Durant et après la réunion d’hier dans le Bureau ovale, les Américains ont suggéré que tout ce qui s’était passé était un cessez-le-feu ukrainien unilatéral et qu’ainsi la fin de la guerre s’ensuivrait automatiquement. Les Américains ont indiqué que Zelensky était trop stupide pour le comprendre. Zelensky a raison de dire qu’un cessez-le-feu devrait être suivi d’efforts pour renforcer l’Ukraine, que sinon la guerre recommencerait tout simplement. L’évidence est de son côté. Même durant la prétendue campagne de paix de Trump ces six dernières semaines, les autorités russes n’ont jamais dit qu’elles mettraient fin à la guerre. Les Russes continuent de commettre chaque jour des crimes de guerre. Hier, la Russie a attaqué des hôpitaux à Kharkiv. Les Russes ont seulement dit qu’ils parleraient aux Américains, ce qui n’est pas la même chose qu’accepter de prendre part à un processus de paix. Du point de vue russe, un cessez-le-feu est une opportunité pour mettre fin au soutien extérieur à l’Ukraine et pour démobiliser l’armée ukrainienne, et ce afin de préparer la prochaine attaque. Même si cela n’était pas évident au vu des déclarations et actions russes, aucun dirigeant ukrainien responsable ne pourrait accepter l’idée des Américains selon laquelle un cessez-le-feu est suffisant, ni prendre les Américains au mot lorsqu’ils disent que tout ira bien par la suite.

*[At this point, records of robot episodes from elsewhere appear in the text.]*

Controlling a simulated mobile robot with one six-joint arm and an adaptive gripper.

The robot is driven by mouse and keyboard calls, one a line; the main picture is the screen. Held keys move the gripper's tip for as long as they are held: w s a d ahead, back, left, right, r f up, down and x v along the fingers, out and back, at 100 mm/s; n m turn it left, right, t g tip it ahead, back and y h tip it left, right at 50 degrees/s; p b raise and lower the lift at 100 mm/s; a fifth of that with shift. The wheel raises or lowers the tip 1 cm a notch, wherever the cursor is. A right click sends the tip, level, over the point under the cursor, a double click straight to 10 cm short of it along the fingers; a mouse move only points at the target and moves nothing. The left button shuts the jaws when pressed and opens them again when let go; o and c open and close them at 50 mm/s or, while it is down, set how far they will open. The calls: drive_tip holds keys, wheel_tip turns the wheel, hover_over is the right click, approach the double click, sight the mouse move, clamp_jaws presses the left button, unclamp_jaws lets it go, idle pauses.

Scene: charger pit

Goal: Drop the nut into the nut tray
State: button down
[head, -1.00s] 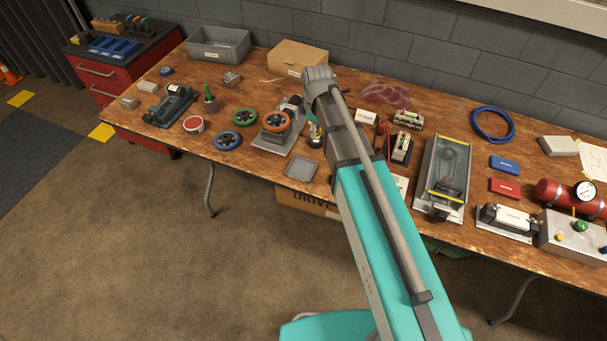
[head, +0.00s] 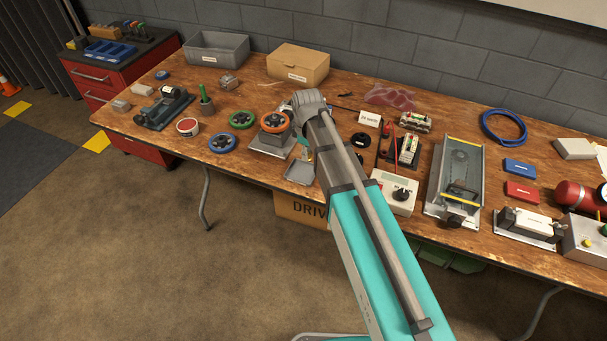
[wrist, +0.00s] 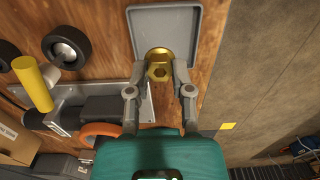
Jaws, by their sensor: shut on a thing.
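My gripper (wrist: 160,73) is shut on a brass nut (wrist: 159,55), which sits between the two fingertips in the wrist view. The grey nut tray (wrist: 183,22) lies just beyond the fingertips there, and the nut overlaps its near part. How high the nut is above the tray is hard to tell. The nut and most of my gripper are hidden there.
A grey fixture plate (head: 268,147) with an orange handwheel (head: 274,123) stands left of the tray. A green wheel (head: 242,120) and blue wheel (head: 222,143) lie farther left. A meter box (head: 391,194) sits right of my arm.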

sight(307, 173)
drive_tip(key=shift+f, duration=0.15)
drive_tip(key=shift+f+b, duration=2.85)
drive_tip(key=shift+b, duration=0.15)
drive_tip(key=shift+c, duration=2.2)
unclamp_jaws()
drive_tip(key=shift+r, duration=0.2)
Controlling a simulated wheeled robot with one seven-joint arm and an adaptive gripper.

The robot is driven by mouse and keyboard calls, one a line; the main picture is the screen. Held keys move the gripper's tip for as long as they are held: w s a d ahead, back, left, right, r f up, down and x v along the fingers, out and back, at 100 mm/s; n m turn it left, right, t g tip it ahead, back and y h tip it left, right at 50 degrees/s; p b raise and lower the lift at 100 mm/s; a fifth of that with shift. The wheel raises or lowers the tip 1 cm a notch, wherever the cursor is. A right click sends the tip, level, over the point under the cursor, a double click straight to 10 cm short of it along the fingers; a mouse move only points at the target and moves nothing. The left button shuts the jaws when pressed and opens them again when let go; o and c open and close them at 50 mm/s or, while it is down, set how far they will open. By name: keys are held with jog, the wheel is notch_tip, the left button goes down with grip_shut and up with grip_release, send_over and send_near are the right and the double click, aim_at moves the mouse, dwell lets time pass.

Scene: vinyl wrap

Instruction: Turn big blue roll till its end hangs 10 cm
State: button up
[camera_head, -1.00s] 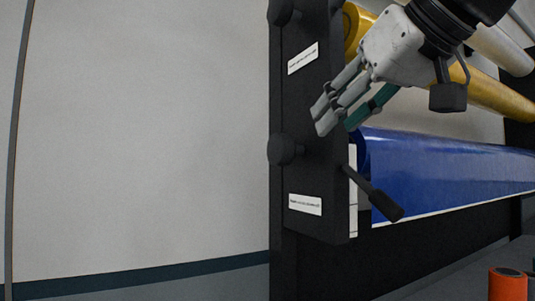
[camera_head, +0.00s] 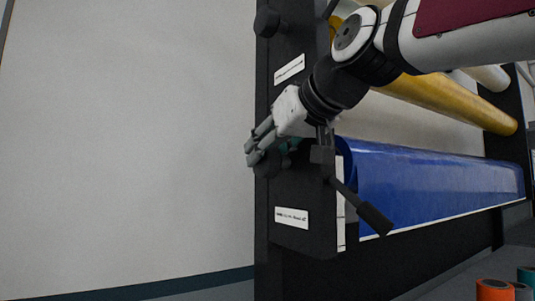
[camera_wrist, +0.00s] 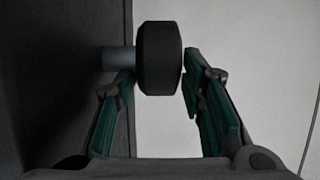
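The big blue roll (camera_head: 430,182) lies across the lower part of the rack, with a pale strip along its lower edge. A black crank handle (camera_head: 374,217) slants down beside the roll's near end. My gripper (camera_head: 252,152) is at the rack's side panel, at the height of the blue roll. In the wrist view my gripper (camera_wrist: 160,80) has its fingers apart, one on each side of a round black knob (camera_wrist: 160,58) on a grey shaft. The right finger is very close to the knob; contact cannot be told.
The black side panel (camera_head: 292,185) carries white labels and an upper knob (camera_head: 266,22). A yellow roll (camera_head: 455,102) lies above the blue one. An orange roll (camera_head: 494,290) stands at the lower right. The wall side at left is free.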

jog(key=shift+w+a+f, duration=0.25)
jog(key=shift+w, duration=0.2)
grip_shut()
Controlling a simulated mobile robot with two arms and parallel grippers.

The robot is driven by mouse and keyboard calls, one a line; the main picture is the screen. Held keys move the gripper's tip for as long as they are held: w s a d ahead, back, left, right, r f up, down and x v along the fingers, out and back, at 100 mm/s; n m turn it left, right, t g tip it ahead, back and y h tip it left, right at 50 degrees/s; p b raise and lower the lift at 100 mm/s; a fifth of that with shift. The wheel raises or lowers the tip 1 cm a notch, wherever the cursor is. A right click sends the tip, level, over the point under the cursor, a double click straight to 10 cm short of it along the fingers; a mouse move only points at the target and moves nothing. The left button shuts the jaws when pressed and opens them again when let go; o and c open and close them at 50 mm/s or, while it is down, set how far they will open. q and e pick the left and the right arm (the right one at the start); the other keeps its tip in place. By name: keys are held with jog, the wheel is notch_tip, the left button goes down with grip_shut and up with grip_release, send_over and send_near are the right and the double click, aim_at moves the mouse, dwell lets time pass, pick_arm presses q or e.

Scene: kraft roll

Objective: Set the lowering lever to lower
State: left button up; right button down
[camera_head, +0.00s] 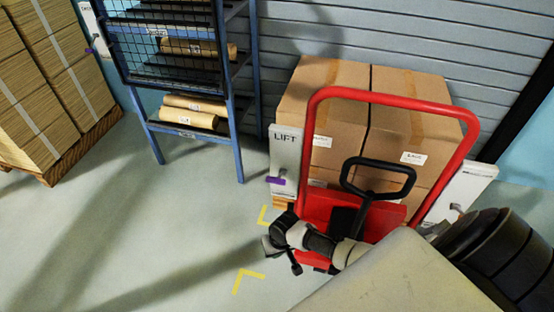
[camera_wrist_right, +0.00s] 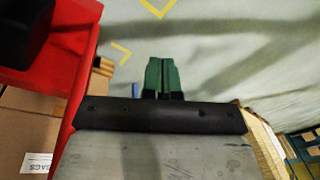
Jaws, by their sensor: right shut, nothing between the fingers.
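A red pallet truck (camera_head: 318,206) with a tall red frame and a black loop handle (camera_head: 380,178) stands in front of stacked cartons in the head view. A white panel marked LIFT (camera_head: 285,150) stands at its left, with a small purple lever (camera_head: 277,180) low on it. I cannot tell which part is the lowering lever. My right arm reaches across in front of the truck; its gripper is hard to make out there. In the right wrist view my right gripper (camera_wrist_right: 161,76) has green fingers, shut and empty, over the floor beside the red truck body (camera_wrist_right: 50,65). My left gripper is out of view.
Cartons (camera_head: 400,140) stand behind the red frame. A blue rack (camera_head: 235,125) with brown rolls is at back left, and a strapped stack (camera_head: 40,100) on a pallet is far left. The floor (camera_head: 150,230) with yellow corner marks (camera_head: 247,276) is clear at left.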

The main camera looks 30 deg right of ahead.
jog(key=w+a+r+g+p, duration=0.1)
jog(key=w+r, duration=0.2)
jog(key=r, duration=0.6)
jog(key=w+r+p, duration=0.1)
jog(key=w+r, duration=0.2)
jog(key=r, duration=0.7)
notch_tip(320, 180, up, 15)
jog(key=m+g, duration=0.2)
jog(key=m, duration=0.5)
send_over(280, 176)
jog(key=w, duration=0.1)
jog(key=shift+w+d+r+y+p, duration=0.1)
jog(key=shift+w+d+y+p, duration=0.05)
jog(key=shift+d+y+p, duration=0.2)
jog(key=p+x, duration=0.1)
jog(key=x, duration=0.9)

Après la confrontation d’hier dans le Bureau ovale, Trump a clairement montré à quel point l’approche américaine n'était pas stratégique. Il a affirmé que le vrai problème était que Zelensky voulait parler de Poutine. La Russie, bien sûr, est l’agresseur. Cela ne fait pas sens d’exiger du pays attaqué qu’il cesse de se défendre et de prétendre que cela suffirait à apporter la paix. Si les États-Unis sous Trump étaient intéressés par la paix en Ukraine, la puissance américaine se serait engagée pour dissuader la Russie de poursuivre la guerre. Il n’y a jamais eu de signe significatif d’une volonté de le faire et certainement pas de nouvelle politique américaine, sous Trump, allant dans ce sens. Au contraire, les États-Unis ont sorti la Russie de son isolement international et ont accepté par avance la plupart des exigences russes. Mais même si cela n’avait pas été le cas, la position américaine aurait été illogique. Tant que la guerre d’agression est en cours, l’agresseur ne peut simplement pas être d’humeur (humored), comme Trump le propose, durant un processus qui vise la paix.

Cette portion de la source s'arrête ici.